More generally, we have the following result :

Theorem : Let $U \subseteq \mathbb{R}^n$ be open, $f : U \to \mathbb{R}^m$ and $a \in U$. Then, $$ f = \begin{pmatrix} f_1 \\ \vdots \\ f_m\end{pmatrix} \text{ is differentiable at $a$} \iff \forall i, f_i \text{ is differentiable at $a$}. $$

Remark : Hence, in a sense, we don't really gain generality when working in $\mathbb{R}^m$ instead of $\mathbb{R}$.

Proof of the Theorem:

$[\Longrightarrow]$ Since $f$ is differentiable at $a$, there exists $A \in M_{m \times n}$ such that $\frac{\|r(h)\|}{\|h\|} \to 0$ when $h \to 0$ where $r(h) := f(a+h)-f(a)-Ah$. Denote by $A_i$ the $i$-th row of $A$. Then, $$ \frac{\|f_i(a+h)-f_i(a)-A_i h\|}{\|h\|} = \frac{\|e_i^t(f(a+h)-f(a)-A h)\|}{\|h\|} \leq \frac{\|e_i\| \| r(h)\|}{\|h\|} \to 0 $$ when $h \to 0$. Hence $f_i$ is differentiable at $a$ (and its derivative is $A_i$).

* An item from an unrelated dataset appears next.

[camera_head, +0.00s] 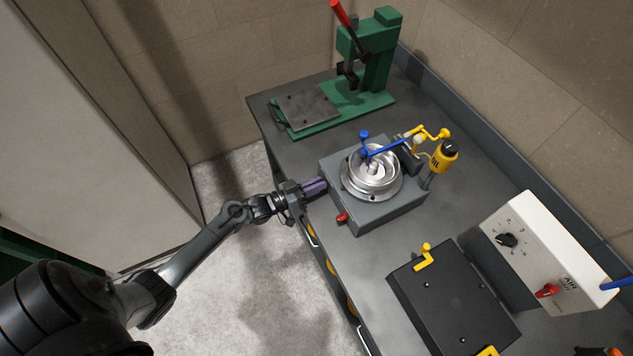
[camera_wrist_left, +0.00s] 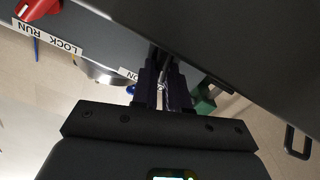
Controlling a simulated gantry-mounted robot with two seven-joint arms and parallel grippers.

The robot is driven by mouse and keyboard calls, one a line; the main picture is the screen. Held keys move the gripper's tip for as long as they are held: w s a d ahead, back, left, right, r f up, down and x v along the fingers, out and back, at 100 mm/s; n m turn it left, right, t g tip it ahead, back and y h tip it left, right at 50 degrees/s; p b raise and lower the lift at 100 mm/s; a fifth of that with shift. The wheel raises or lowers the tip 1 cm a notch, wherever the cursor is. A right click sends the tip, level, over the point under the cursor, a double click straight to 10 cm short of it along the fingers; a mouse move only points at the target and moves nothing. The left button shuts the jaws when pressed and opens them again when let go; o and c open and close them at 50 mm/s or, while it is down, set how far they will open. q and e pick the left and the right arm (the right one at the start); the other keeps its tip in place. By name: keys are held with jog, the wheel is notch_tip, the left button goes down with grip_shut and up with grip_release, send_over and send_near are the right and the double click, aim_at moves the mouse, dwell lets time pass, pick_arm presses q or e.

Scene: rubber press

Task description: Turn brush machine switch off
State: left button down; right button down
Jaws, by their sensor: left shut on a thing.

$[\Longleftarrow]$ Let $A_i \in M_{1 \times n}$ be the derivative of $f_i$ at $a$. Let $A$ be the $m \times n$ matrix such that the $i$-th row of $A$ is $A_i$. Then, \begin{align} \frac{\|f(a+h)-f(a)-Ah\|}{\|h\|} &= \frac{\| \sum_{i = 1}^m e_i e_i^t(f(a+h)-f(a)-Ah)\|}{\|h\|} \\ &\leq \sum_{i = 1}^m \frac{\|e_i\| \|e_i^t(f(a+h)-f(a)-Ah)\|}{\|h\|} \\ &= \sum_{i = 1}^m \frac{\|f_i(a+h)-f_i(a)-A_ih\|}{\|h\|} \to 0 \end{align} when $h \to 0$. Hence, $f$ is differentiable at $a$ (and its derivative is $A$). $\square$

The answer to your updated question is also yes, by the Theorem above and the so called Chain Rule :

Theorem (Chain Rule) : Let $U \subseteq \mathbb{R}^n, V \subseteq \mathbb{R}^m$ be open, $f : U \to V, g : V \to \mathbb{R}^l$ be two functions, $a \in U$ and $b := f(a) \in V$. If $f$ is differentiable at $a$ and $g$ is differentiable at $b$, then $g \circ f$ is differentiable at $a$ and $(g \circ f)'(a) = g'(b) f'(a)$.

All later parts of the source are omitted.